Creating the pipeline

First, we instantiate the model and pre/post-processing pipelines.

The following diagram illustrates the process of alignment.

https://download.pytorch.org/torchaudio/doc-assets/pipelines-wav2vec2fabundle.png

The waveform is passed to an acoustic model, which produces the sequence of probability distribution of tokens. The transcript is passed to tokenizer, which converts the transcript to sequence of tokens. Aligner takes the results from the acoustic model and the tokenizer and generate timestamps for each token.

Note

This process expects that the input transcript is already normalized. The process of normalization, which involves romanization of non-English languages, is language-dependent, so it is not covered in this tutorial, but we will breifly look into it.

The acoustic model and the tokenizer must use the same set of tokens.
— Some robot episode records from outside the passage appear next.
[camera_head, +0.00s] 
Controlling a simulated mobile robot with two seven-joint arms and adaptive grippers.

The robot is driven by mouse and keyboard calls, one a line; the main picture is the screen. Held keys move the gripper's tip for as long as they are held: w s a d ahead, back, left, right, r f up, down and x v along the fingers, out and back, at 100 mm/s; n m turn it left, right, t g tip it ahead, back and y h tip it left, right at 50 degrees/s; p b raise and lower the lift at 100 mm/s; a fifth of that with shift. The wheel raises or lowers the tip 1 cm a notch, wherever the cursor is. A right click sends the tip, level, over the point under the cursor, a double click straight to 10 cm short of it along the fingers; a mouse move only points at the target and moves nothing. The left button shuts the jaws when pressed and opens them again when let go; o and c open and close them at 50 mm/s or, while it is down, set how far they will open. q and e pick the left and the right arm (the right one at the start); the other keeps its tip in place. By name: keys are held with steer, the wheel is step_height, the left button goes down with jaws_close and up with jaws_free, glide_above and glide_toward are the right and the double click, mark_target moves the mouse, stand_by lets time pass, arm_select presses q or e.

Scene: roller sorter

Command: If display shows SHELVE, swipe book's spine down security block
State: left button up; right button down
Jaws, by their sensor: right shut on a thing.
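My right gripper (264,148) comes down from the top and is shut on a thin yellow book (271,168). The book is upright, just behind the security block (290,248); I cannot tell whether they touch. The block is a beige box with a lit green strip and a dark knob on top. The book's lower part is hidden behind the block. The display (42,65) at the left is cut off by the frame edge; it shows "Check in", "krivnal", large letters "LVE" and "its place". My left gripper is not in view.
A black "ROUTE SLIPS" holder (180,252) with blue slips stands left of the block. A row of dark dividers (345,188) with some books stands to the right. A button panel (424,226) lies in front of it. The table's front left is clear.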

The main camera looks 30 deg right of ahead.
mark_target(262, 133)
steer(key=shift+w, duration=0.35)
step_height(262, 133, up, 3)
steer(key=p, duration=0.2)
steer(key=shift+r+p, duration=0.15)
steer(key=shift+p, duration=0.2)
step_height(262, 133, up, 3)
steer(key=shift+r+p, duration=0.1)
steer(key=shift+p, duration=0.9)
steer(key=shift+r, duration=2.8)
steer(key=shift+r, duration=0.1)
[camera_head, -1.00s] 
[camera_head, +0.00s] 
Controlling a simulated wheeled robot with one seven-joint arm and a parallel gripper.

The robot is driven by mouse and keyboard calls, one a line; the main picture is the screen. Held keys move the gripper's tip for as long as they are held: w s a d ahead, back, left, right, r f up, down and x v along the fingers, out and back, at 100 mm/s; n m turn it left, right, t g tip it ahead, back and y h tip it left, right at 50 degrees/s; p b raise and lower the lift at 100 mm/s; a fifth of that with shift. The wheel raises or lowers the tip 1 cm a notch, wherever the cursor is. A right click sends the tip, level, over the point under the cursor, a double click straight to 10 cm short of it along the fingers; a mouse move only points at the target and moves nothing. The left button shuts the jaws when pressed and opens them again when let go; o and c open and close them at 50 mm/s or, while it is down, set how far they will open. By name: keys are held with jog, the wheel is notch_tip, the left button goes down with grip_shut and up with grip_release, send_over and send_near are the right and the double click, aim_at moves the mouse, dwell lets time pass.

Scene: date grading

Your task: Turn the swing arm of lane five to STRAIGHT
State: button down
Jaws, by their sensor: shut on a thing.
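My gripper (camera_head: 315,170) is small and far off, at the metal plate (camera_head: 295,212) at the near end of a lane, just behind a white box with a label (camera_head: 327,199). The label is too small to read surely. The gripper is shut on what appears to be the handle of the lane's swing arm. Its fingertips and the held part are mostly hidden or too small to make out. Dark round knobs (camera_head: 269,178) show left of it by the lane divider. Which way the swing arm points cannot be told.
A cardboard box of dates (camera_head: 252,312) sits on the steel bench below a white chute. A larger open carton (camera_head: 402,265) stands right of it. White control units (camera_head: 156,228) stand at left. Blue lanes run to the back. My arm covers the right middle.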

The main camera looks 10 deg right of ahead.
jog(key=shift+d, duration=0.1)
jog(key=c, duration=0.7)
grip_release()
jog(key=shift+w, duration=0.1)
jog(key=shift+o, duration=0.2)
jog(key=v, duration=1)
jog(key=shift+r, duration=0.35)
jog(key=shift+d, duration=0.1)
To facilitate the creation of matching processors, Wav2Vec2FABundle associates a pre-trained accoustic model and a tokenizer. torchaudio.pipelines.MMS_FA is one of such instance.

The following code instantiates a pre-trained acoustic model, a tokenizer which uses the same set of tokens as the model, and an aligner.

from torchaudio.pipelines import MMS_FA as bundle

model = bundle.get_model()
model.to(device)

tokenizer = bundle.get_tokenizer()
aligner = bundle.get_aligner()

Note

The model instantiated by MMS_FA’s get_model() method by default includes the feature dimension for <star> token. You can disable this by passing with_star=False.

The acoustic model of MMS_FA was created and open-sourced as part of the research project, Scaling Speech Technology to 1,000+ Languages. It was trained with 23,000 hours of audio from 1100+ languages.

The tokenizer simply maps the normalized characters to integers. You can check the mapping as follow;

print(bundle.get_dict())

{'-': 0, 'a': 1, 'i': 2, 'e': 3, 'n': 4, 'o': 5, 'u': 6, 't': 7, 's': 8, 'r': 9, 'm': 10, 'k': 11, 'l': 12, 'd': 13, 'g': 14, 'h': 15, 'y': 16, 'b': 17, 'p': 18, 'w': 19, 'c': 20, 'v': 21, 'j': 22, 'z': 23, 'f': 24, "'": 25, 'q': 26, 'x': 27, '*': 28}

The aligner internally uses torchaudio.functional.forced_align() and torchaudio.functional.merge_tokens() to infer the time stamps of the input tokens.

The detail of the underlying mechanism is covered in CTC forced alignment API tutorial, so please refer to it.

We define a utility function that performs the forced alignment with the above model, the tokenizer and the aligner.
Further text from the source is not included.